## begin

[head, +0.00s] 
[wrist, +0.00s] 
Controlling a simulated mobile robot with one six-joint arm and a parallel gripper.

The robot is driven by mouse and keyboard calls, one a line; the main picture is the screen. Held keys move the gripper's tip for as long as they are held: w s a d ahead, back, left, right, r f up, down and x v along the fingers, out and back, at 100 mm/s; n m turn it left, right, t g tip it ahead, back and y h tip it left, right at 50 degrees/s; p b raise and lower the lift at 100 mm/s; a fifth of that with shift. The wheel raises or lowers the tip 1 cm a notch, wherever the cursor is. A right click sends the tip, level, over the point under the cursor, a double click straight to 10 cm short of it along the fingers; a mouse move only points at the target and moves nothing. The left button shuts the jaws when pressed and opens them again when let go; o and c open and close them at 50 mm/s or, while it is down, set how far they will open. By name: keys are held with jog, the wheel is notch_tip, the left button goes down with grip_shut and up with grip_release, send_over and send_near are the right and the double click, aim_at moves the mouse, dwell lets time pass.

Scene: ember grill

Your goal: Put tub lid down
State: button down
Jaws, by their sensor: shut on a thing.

## end

* **STATED EXERCISE**: Print the complete listing again, exactly as it stands.

* **RESPONSE**:
[head, +0.00s] 
[wrist, +0.00s] 
Controlling a simulated mobile robot with one six-joint arm and a parallel gripper.

The robot is driven by mouse and keyboard calls, one a line; the main picture is the screen. Held keys move the gripper's tip for as long as they are held: w s a d ahead, back, left, right, r f up, down and x v along the fingers, out and back, at 100 mm/s; n m turn it left, right, t g tip it ahead, back and y h tip it left, right at 50 degrees/s; p b raise and lower the lift at 100 mm/s; a fifth of that with shift. The wheel raises or lowers the tip 1 cm a notch, wherever the cursor is. A right click sends the tip, level, over the point under the cursor, a double click straight to 10 cm short of it along the fingers; a mouse move only points at the target and moves nothing. The left button shuts the jaws when pressed and opens them again when let go; o and c open and close them at 50 mm/s or, while it is down, set how far they will open. By name: keys are held with jog, the wheel is notch_tip, the left button goes down with grip_shut and up with grip_release, send_over and send_near are the right and the double click, aim_at moves the mouse, dwell lets time pass.

Scene: ember grill

Your goal: Put tub lid down
State: button down
Jaws, by their sensor: shut on a thing.

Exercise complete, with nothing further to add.